==== Provided material
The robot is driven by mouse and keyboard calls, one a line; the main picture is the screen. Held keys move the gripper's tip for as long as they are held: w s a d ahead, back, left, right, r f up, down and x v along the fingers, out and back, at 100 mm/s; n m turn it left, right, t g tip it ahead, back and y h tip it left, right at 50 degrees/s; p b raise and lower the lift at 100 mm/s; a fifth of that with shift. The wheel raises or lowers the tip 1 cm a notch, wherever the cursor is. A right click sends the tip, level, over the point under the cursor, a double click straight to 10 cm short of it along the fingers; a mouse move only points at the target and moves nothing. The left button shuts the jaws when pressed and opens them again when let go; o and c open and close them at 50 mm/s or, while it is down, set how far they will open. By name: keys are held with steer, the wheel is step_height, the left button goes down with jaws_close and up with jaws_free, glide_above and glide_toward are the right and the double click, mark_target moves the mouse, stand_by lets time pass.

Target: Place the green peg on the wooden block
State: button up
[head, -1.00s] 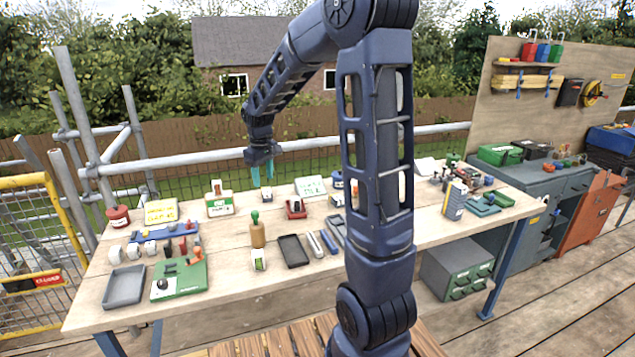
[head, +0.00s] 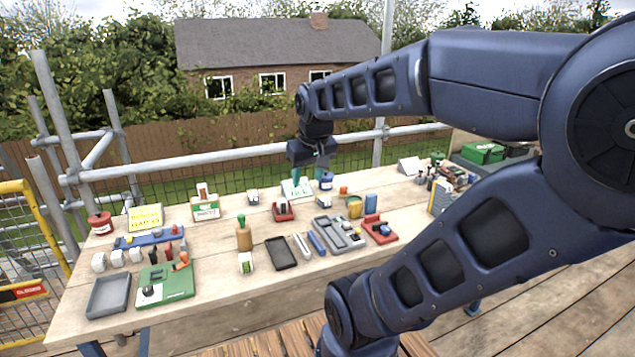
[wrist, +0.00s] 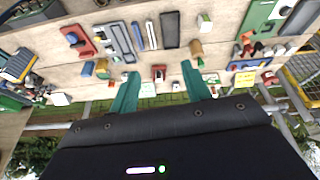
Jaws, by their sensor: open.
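A tan wooden block (head: 244,238) stands upright mid-bench. A rounded green piece (head: 241,219), which looks like the green peg, stands on its top; I cannot tell whether it is seated in a hole. In the wrist view the wooden block (wrist: 195,47) shows upside down with the green piece (wrist: 200,62) at its end. My gripper (head: 312,183) is open and empty, with teal fingers pointing down above the back of the bench, to the right of the block. In the wrist view my gripper (wrist: 160,70) has its fingers spread wide, with nothing between them.
A black tray (head: 281,252), a grey divided tray (head: 339,236) and a red holder (head: 283,211) lie near the block. A green board (head: 165,286) and grey tray (head: 107,297) are at front left. A scaffold rail (head: 220,167) runs behind the bench.

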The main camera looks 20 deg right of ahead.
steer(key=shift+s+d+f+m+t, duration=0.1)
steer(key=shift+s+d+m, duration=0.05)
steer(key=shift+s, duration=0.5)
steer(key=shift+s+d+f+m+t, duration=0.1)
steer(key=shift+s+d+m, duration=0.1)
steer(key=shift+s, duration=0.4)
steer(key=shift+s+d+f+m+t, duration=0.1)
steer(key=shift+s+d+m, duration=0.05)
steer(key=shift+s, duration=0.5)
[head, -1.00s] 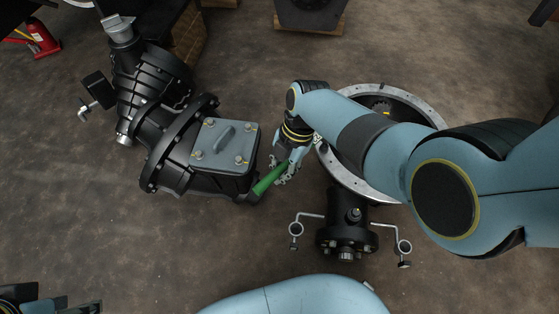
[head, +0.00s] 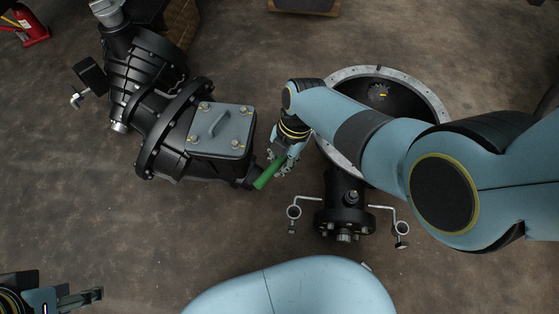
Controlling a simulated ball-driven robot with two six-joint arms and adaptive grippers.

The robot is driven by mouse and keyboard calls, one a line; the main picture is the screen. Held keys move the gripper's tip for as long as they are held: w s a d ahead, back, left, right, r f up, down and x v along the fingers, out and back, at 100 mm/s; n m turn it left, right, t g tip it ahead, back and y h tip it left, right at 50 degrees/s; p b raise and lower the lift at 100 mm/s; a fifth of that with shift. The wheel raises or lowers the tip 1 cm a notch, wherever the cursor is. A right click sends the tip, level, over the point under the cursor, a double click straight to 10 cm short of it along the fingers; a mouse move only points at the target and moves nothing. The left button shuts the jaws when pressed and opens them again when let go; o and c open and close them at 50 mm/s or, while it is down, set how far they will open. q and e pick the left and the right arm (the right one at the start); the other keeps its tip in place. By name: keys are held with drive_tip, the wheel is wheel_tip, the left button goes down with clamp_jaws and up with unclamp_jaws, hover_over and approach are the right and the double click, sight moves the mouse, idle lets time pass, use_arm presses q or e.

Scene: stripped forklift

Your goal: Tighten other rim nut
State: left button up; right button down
========
* _Task objective_
Print exactly the first line of the entries and every line after it through the one that contains "[wrist, +0.00s]", leaving the pictures out.

* _Output below_
The robot is driven by mouse and keyboard calls, one a line; the main picture is the screen. Held keys move the gripper's tip for as long as they are held: w s a d ahead, back, left, right, r f up, down and x v along the fingers, out and back, at 100 mm/s; n m turn it left, right, t g tip it ahead, back and y h tip it left, right at 50 degrees/s; p b raise and lower the lift at 100 mm/s; a fifth of that with shift. The wheel raises or lowers the tip 1 cm a notch, wherever the cursor is. A right click sends the tip, level, over the point under the cursor, a double click straight to 10 cm short of it along the fingers; a mouse move only points at the target and moves nothing. The left button shuts the jaws when pressed and opens them again when let go; o and c open and close them at 50 mm/s or, while it is down, set how far they will open. By name: keys are held with steer, the wheel is step_height, the left button goes down with jaws_close and up with jaws_free, glide_above and glide_toward are the right and the double click, mark_target moves the mouse, stand_by lets time pass.

Target: Place the green peg on the wooden block
State: button up
[head, -1.00s] 
[head, +0.00s] 
[wrist, +0.00s] 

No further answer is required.